Step-by-step explanation:
To find all points of intersection of the curves r = 2 sin(2θ) and r = 1 within the range 0 ≤ θ ≤ 2π and r ≥ 0, we can set the two equations equal to each other because at the intersection points, both r values must be the same:
1 = 2 sin(2θ)
Now, solve for θ:
sin(2θ) = ½
Let's find the angles that satisfy this equation within the given range. Using the unit circle and inverse trigonometric functions:
2θ = π/6, 5π/6
Divide both sides by 2 to solve for θ:
θ = π/12, 5π/12
However, these are not the only solutions. We need to consider the periodicity of the sine function and find all solutions within 0 ≤ θ ≤ 2π. The general form for solutions to sin(2θ) = ½ is θ = nπ ± π/12 for n being an integer.

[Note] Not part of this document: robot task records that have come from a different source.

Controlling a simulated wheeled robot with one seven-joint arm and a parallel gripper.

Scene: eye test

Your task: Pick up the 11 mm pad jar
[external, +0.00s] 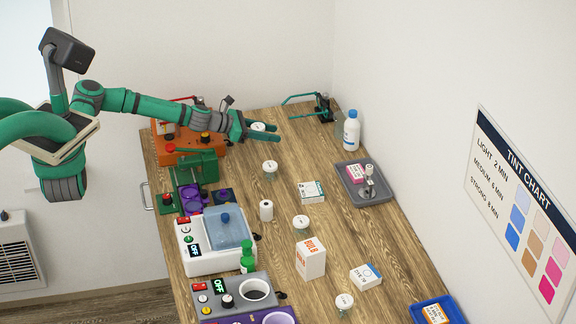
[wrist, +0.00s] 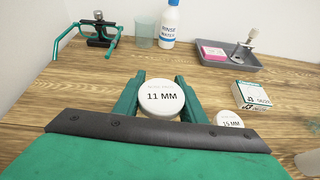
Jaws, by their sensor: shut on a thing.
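The 11 mm pad jar (wrist: 160,99) has a round white lid printed "11 MM", facing up in the wrist view. My gripper (wrist: 163,95) is shut on it, with one green finger on each side of the jar. In the external view my gripper (external: 265,131) is at the far end of the wooden table, and the jar's white lid (external: 258,126) shows between the fingers. The jar's body is mostly hidden by the fingers and lid. I cannot tell whether its base touches the table.
A 15 mm jar (wrist: 229,119) stands close on the right, with a white box (wrist: 252,95) beyond it. A rinse water bottle (external: 351,131), a grey tray (external: 376,200) and a teal-framed tool (external: 305,98) stand farther off. Orange equipment (external: 205,152) sits left. Bare table lies between.

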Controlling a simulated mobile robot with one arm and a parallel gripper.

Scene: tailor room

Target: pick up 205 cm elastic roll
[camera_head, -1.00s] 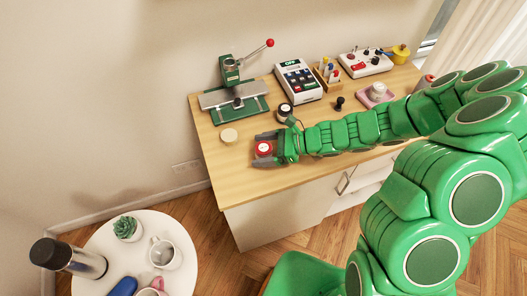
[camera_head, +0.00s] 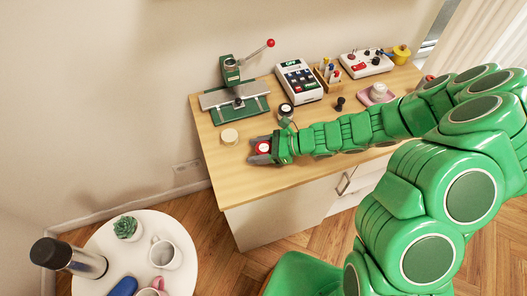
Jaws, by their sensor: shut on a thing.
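A small red roll with a white label on top (camera_head: 262,147) is between the fingers of my gripper (camera_head: 261,150), near the left front part of the wooden counter (camera_head: 232,185). The gripper is shut on it. Whether the roll touches the counter or is slightly raised, I cannot tell. The label is too small to read, so I cannot confirm that it is the 205 cm elastic roll. A cream roll (camera_head: 229,136) lies left of the gripper, and a black roll with a pale label (camera_head: 286,110) stands behind it.
A green lever press (camera_head: 235,100), a calculator-like device (camera_head: 299,82), a pen holder (camera_head: 328,72) and a control box (camera_head: 366,63) line the back. A black stamp (camera_head: 340,103) and a pink dish (camera_head: 368,97) stand behind my arm. The counter's front left is clear.

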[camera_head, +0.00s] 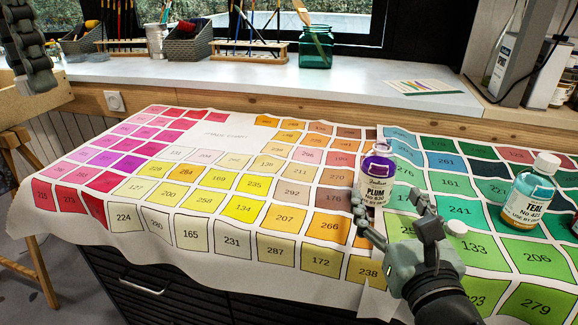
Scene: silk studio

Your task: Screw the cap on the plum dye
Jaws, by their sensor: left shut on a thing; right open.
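The plum dye bottle (374,181) stands upright on the colour chart, with a white label and purple dye showing at its uncapped neck. My right gripper (388,208) is open just in front of it, one finger at the bottle's left and one at its right; I cannot tell if they touch it. My left gripper (38,78) is at the top left, far from the bottle and partly cut off by the frame. It is shut; what it holds is hidden.
A capped teal dye bottle (528,195) stands at the right. The chart cloth (225,131) covers the table and hangs over its front. A grey sill (230,74) behind holds baskets, brush racks and a green jar (315,48). A wooden stand (22,104) is under my left gripper.

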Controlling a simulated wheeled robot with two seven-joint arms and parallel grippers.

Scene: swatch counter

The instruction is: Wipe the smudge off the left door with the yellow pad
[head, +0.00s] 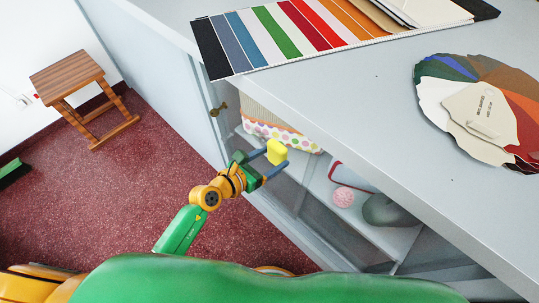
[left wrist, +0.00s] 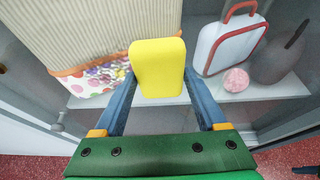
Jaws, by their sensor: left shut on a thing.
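My left gripper (head: 276,157) is shut on the yellow pad (head: 277,152), a small rounded block. The pad is held out toward the cabinet front under the counter. In the left wrist view the pad (left wrist: 158,68) stands upright between the two blue fingers, its broad face toward the camera. I cannot tell whether the pad touches the pane. I cannot make out a smudge; the pad and gripper cover part of the view.
Behind the front are a dotted basket (head: 270,133), a red-trimmed white case (left wrist: 232,45), a pink ball (head: 343,196) and a grey vase (head: 390,210). Swatches (head: 300,35) and a colour fan (head: 480,110) lie on the counter (head: 370,95). A wooden stool (head: 72,75) stands left on open red floor.

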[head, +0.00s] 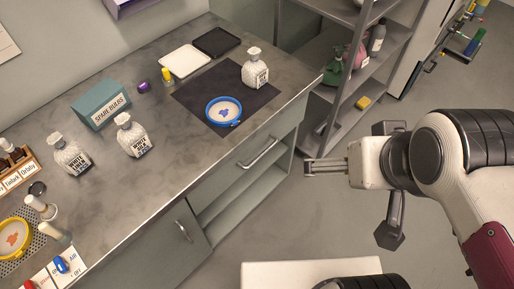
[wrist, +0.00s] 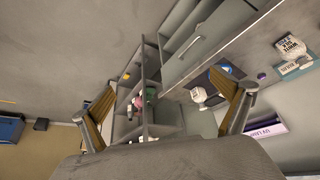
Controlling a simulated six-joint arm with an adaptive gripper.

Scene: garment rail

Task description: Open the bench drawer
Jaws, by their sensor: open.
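The bench drawer (head: 236,170) is a grey front with a bar handle (head: 259,153), below the bench top and above open shelves. It looks shut, flush with the bench. In the wrist view the drawer front (wrist: 196,50) shows at the upper middle, tilted. My gripper (head: 306,168) is in front of the bench, to the right of the handle and apart from it. In the wrist view its two fingers (wrist: 168,88) are spread wide with nothing between them.
The bench top (head: 165,180) carries white bottles (head: 255,68), a blue round dish (head: 223,111) on a dark mat, trays and a teal box (head: 101,103). A cupboard door (head: 170,245) is left of the drawer. A shelf rack (head: 345,75) stands at the back right.

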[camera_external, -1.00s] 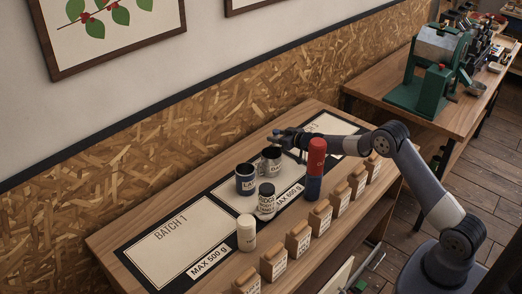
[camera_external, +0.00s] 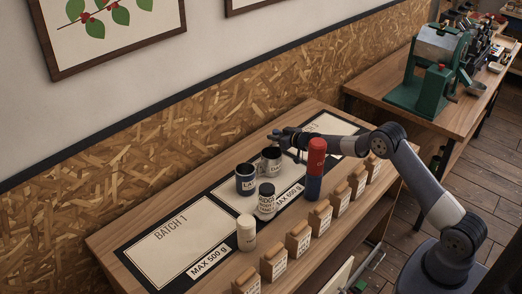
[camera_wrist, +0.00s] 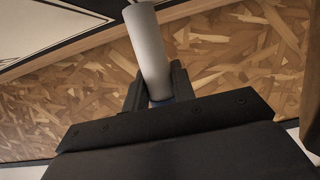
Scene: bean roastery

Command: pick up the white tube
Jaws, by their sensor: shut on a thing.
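My gripper (camera_wrist: 155,90) is shut on a white tube (camera_wrist: 148,45) in the wrist view. The tube is plain and pale, and juts out past the fingers toward the top of the picture. A bit of blue shows between the fingers at its lower end. In the external view my gripper (camera_external: 288,138) is over the far part of the table, behind the red and blue cylinder. The held tube cannot be made out clearly there.
A red and blue cylinder (camera_external: 315,172), a dark labelled cup (camera_external: 245,181), a dark open cup (camera_external: 271,160), a black-lidded jar (camera_external: 266,201) and a cream jar (camera_external: 246,233) stand on the table. Several tan bags (camera_external: 299,238) line the front edge. The BATCH 1 mat (camera_external: 170,243) is mostly clear.

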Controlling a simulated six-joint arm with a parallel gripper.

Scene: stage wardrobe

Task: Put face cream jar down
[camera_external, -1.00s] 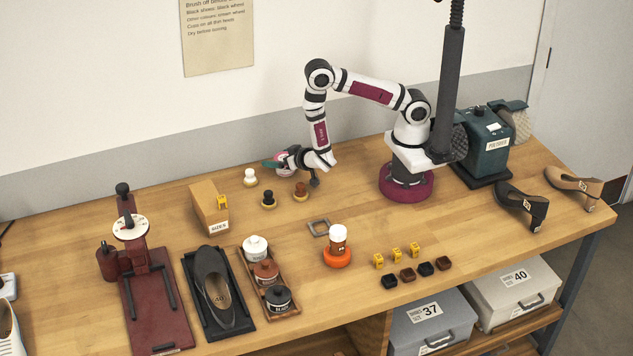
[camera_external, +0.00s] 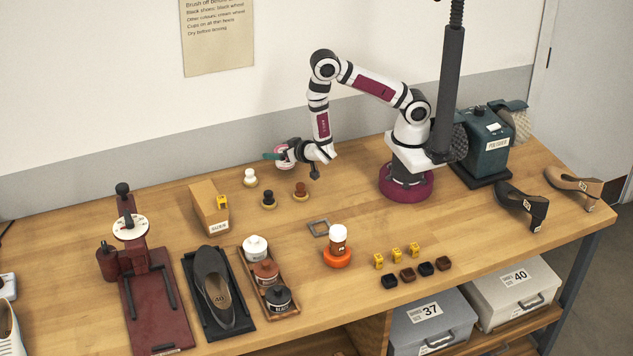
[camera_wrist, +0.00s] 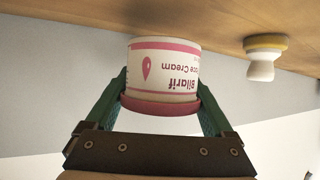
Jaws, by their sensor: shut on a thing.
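The face cream jar (camera_wrist: 165,72) is white with pink bands and pink lettering. In the wrist view it sits between the two green fingers of my gripper (camera_wrist: 162,98), which is shut on it. Its label reads upside down in that view. In the external view the jar (camera_external: 284,155) is small and partly covered by my gripper (camera_external: 279,155), near the back of the wooden table (camera_external: 345,185). The wrist view shows the jar close to the wooden surface; I cannot tell whether it touches.
A white-topped brush (camera_external: 250,177) stands just in front of the jar, with a black one (camera_external: 268,199) and a brown one (camera_external: 300,191) nearby. A cardboard box (camera_external: 209,208) stands to the left.

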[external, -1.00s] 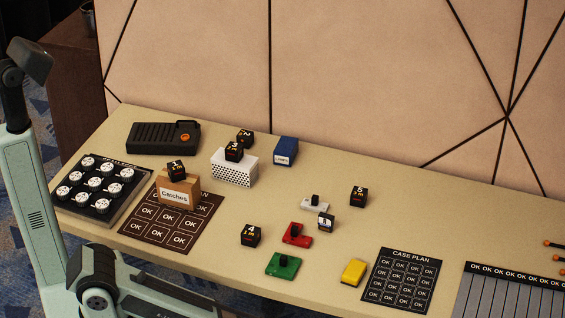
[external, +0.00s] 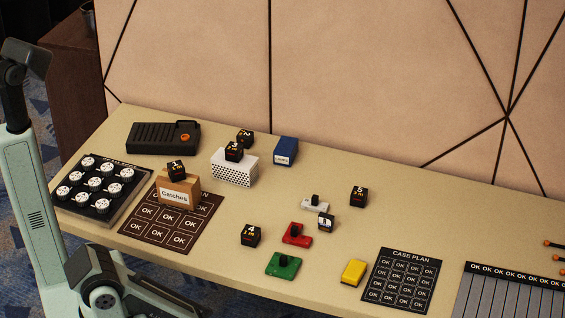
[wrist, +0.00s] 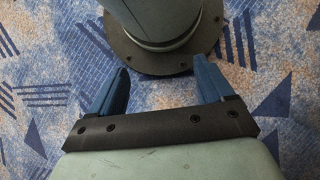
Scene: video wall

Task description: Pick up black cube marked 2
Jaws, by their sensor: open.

After verifying all possible values, we confirm that the intersections occur at:
- θ = π/12
- θ = 5π/12
- θ = 13π/12
- θ = 17π/12
Since the question assumes r ≥ 0, any solution with a negative r can be discarded. Additionally, a point of intersection occurs at the pole when r = 0 for any angle θ; however, r = 0 does not occur for any angle θ given the equations being analyzed.
Therefore, the points of intersection ordered from smallest to largest θ are π/12, 5π/12, 13π/12, and 17π/12.